Namun, Zainuddin menegaskan proses hukum KDRT bukan lingkup kewenangan pengadilan agama. Kalaupun ditindaklanjuti, menurut Zainuddin, itu atas inisiatif korban, “Bukan pengadilan agama yang merekomen,” tambahnya.
Senada, Ketua Pengadilan Negeri Jakarta Pusat Andriani Nurdin juga memandang korban KDRT perlu pro aktif melapor ke polisi untuk diproses secara pidana. “Kalau ada perceraian karena KDRT itu masih wilayahnya pengadilan agama. Soal KDRT-nya, itu wilayah peradilan umum,” tukasnya. Walaupun tidak wajib, Andriani berpendapat hakim pengadilan agama boleh saja menyarankan pihak yang menjadi korban KDRT untuk melaporkan kasusnya.
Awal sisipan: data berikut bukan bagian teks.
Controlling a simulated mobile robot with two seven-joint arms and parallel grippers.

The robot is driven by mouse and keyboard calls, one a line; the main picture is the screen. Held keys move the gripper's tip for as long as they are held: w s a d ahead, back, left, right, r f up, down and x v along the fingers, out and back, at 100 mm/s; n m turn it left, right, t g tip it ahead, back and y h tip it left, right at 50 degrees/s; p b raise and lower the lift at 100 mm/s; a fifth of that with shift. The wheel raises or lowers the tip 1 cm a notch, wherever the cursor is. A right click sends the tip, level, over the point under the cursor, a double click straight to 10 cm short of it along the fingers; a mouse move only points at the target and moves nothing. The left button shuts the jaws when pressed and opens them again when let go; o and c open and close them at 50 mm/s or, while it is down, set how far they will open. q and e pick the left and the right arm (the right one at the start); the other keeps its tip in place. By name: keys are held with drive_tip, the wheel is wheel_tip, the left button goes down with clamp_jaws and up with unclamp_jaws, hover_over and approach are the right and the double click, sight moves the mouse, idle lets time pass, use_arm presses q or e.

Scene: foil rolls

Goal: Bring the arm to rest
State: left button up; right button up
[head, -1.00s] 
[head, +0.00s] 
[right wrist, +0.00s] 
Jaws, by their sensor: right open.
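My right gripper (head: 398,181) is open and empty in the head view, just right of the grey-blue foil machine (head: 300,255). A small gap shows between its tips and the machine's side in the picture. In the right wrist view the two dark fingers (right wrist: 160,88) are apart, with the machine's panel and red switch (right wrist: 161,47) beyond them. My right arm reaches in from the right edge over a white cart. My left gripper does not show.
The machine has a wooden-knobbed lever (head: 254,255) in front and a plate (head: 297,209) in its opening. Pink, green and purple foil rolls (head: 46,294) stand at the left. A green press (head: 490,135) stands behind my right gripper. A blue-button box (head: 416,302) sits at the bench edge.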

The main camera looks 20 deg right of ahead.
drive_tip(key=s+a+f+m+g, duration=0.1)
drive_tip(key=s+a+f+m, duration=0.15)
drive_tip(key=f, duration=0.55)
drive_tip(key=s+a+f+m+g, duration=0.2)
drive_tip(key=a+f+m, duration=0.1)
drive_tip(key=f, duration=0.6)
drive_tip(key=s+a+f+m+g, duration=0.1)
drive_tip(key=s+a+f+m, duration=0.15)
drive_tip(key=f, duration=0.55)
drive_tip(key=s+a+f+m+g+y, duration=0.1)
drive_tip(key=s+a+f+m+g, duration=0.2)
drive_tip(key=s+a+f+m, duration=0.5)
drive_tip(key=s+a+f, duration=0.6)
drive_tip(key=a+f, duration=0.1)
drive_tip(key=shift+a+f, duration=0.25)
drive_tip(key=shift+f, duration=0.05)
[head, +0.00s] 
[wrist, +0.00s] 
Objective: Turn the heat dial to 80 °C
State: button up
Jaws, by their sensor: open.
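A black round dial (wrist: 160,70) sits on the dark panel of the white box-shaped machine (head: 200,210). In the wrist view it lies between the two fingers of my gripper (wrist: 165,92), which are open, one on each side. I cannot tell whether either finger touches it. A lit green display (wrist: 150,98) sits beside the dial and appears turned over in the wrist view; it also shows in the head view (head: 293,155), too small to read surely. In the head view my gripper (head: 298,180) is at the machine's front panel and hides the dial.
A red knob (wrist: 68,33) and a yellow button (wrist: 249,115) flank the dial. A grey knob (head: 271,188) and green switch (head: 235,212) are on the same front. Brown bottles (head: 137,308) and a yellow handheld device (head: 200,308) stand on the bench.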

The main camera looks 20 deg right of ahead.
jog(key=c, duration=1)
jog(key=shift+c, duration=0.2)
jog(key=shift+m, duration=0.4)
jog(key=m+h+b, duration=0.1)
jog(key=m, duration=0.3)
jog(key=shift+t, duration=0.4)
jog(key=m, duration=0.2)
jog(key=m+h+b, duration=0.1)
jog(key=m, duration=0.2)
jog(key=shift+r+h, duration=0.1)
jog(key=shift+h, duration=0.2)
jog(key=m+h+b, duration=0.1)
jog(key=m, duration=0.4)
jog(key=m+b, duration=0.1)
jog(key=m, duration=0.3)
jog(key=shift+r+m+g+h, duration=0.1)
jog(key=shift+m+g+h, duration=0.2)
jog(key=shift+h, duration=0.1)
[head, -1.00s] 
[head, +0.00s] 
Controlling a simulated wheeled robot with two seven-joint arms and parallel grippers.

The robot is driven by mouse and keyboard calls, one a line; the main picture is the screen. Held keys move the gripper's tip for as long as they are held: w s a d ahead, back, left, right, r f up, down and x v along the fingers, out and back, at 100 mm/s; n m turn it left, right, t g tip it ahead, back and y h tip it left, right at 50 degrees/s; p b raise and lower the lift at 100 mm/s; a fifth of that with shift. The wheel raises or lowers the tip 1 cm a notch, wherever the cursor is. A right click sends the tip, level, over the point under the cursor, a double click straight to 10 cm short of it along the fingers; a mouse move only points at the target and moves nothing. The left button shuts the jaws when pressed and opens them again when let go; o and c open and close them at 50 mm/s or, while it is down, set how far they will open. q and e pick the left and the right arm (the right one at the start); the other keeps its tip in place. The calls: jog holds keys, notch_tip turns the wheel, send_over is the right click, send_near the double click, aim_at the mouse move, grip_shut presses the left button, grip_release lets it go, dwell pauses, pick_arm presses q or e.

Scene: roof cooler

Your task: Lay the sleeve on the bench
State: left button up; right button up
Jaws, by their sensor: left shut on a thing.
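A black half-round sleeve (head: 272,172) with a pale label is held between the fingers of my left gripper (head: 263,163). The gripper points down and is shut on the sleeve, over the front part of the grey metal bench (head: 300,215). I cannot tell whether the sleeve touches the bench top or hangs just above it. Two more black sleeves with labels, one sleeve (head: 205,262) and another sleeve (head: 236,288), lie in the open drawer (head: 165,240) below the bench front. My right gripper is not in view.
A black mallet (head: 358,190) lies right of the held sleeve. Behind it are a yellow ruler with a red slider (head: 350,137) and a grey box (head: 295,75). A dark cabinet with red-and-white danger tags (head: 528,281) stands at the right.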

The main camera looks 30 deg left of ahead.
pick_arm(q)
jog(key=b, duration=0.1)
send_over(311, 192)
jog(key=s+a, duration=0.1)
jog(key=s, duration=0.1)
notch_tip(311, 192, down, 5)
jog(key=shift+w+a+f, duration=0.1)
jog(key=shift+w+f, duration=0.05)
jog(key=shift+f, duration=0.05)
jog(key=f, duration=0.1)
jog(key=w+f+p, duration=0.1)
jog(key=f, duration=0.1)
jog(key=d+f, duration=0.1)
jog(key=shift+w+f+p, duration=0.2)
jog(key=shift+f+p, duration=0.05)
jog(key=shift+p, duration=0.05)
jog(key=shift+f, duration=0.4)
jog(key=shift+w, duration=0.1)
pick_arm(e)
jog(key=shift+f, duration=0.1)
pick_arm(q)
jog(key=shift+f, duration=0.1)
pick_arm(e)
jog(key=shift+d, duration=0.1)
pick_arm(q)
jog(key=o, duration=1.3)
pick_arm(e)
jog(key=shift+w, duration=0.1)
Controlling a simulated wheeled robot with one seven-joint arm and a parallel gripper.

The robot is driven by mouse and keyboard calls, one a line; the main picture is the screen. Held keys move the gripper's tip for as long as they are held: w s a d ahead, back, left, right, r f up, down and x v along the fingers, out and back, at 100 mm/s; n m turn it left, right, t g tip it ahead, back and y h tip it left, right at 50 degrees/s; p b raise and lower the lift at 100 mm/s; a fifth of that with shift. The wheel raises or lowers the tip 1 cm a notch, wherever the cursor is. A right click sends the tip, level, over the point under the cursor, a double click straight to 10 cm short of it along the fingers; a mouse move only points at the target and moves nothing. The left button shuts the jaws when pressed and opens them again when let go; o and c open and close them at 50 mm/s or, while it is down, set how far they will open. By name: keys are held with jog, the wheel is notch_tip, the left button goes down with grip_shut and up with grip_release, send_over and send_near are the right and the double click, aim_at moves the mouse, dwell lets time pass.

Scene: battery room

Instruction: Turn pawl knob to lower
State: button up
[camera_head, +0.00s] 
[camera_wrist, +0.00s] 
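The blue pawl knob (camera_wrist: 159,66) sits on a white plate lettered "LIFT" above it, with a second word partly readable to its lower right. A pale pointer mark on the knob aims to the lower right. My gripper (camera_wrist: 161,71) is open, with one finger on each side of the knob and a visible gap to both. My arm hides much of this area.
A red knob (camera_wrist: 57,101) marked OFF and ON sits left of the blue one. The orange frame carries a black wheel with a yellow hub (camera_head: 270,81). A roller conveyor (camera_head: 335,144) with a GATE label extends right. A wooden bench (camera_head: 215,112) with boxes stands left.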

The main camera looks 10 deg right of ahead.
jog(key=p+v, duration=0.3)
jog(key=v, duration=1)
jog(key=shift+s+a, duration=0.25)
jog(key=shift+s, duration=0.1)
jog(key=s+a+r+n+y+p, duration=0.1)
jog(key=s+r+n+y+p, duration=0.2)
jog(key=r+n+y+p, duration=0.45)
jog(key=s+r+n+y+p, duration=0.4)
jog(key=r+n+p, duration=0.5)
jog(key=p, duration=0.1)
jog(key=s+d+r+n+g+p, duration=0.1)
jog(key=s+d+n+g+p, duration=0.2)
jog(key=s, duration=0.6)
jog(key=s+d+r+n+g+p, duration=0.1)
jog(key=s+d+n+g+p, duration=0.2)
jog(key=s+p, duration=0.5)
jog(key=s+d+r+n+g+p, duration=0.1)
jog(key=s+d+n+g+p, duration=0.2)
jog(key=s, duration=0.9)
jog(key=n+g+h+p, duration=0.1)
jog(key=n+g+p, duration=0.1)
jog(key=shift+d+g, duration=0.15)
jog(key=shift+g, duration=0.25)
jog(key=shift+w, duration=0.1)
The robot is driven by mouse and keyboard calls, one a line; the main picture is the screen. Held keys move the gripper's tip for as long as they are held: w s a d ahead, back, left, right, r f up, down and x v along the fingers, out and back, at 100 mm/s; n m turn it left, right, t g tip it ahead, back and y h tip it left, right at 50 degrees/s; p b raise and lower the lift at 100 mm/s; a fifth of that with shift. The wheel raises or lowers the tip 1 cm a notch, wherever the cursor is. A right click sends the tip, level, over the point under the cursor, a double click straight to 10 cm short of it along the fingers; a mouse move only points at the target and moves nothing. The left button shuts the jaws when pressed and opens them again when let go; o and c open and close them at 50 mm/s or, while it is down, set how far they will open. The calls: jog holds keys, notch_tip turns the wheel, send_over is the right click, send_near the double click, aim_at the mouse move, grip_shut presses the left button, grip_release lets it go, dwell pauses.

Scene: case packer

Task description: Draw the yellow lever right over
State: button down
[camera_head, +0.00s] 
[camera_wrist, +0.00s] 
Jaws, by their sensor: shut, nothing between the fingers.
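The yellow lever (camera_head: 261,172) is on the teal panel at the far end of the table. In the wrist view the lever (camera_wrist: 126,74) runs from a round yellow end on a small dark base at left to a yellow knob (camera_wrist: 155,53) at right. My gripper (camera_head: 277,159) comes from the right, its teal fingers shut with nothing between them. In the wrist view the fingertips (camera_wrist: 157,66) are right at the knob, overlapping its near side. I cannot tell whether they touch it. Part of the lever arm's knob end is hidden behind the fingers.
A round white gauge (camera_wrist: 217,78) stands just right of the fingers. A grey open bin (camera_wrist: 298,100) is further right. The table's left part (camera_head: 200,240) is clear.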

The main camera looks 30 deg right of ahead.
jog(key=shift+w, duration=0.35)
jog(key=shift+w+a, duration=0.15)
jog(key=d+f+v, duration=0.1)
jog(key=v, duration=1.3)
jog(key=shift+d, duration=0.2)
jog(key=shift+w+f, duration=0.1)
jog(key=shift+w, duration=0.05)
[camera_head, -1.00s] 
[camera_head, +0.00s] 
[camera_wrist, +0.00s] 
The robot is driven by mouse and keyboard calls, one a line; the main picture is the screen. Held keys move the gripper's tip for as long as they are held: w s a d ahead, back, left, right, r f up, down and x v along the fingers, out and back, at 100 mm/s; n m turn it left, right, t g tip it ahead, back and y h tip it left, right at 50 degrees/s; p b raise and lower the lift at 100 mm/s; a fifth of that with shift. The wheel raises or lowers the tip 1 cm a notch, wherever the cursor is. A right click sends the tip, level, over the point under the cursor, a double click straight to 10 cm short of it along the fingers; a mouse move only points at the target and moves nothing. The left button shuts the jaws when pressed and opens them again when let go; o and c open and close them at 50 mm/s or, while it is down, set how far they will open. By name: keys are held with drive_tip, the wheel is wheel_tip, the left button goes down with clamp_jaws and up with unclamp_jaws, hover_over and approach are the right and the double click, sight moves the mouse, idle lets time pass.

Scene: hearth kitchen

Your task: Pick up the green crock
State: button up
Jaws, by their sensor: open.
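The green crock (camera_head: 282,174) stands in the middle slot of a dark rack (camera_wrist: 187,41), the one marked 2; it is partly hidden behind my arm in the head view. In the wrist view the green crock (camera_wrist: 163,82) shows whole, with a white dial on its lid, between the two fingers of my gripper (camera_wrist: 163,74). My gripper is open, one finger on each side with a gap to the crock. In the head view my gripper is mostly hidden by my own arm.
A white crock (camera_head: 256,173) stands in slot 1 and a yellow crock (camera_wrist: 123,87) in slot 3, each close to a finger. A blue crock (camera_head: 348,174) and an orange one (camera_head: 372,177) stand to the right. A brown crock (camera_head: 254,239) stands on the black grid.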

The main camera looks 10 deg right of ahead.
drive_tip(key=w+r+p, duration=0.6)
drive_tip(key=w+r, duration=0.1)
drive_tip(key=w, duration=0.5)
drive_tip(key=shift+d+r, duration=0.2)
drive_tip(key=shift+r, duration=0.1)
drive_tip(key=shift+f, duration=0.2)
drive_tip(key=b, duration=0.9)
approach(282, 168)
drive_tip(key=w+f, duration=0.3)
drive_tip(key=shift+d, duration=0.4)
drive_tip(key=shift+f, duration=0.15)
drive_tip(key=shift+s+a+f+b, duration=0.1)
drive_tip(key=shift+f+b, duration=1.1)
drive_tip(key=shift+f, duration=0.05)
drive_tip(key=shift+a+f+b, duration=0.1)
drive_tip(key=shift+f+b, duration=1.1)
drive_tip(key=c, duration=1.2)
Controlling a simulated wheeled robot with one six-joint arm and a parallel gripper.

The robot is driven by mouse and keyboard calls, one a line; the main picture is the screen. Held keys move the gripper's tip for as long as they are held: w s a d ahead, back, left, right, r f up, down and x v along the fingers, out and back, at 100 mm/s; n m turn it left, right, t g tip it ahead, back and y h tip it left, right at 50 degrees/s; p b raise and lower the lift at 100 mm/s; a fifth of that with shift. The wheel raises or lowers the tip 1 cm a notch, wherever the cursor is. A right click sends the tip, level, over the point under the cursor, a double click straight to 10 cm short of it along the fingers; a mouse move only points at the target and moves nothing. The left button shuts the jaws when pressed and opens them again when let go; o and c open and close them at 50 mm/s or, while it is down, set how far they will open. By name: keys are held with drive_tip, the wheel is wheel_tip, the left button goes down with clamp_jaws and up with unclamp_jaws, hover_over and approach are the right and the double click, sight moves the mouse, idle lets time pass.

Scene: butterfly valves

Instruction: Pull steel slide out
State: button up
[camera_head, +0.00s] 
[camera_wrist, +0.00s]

Ketua Pengadilan Tinggi Agama DKI Jakarta Nawawi Ali mengatakan bukan lingkup kewenangan tidak berarti hakim pengadilan agama berposisi pasif ketika menangani kasus perceraian yang bernuansa KDRT. Menurut Nawawi, hakim pengadilan agama harus berupaya seoptimal mungkin menguak fakta-fakta terjadinya KDRT. Bisa jadi, fakta-fakta yang terungkap nanti dapat digunakan oleh polisi untuk proses pidananya.
“Menggali fakta-fakta di persidangan itu wajib, yang dilarang menjatuhkan vonis atas KDRT itu,” ujarnya. Untuk menguak fakta-fakta KDRT, Nawawi berharap para hakim pengadilan agama dibekali dengan pelatihan hukum pidana, termasuk hukum acaranya.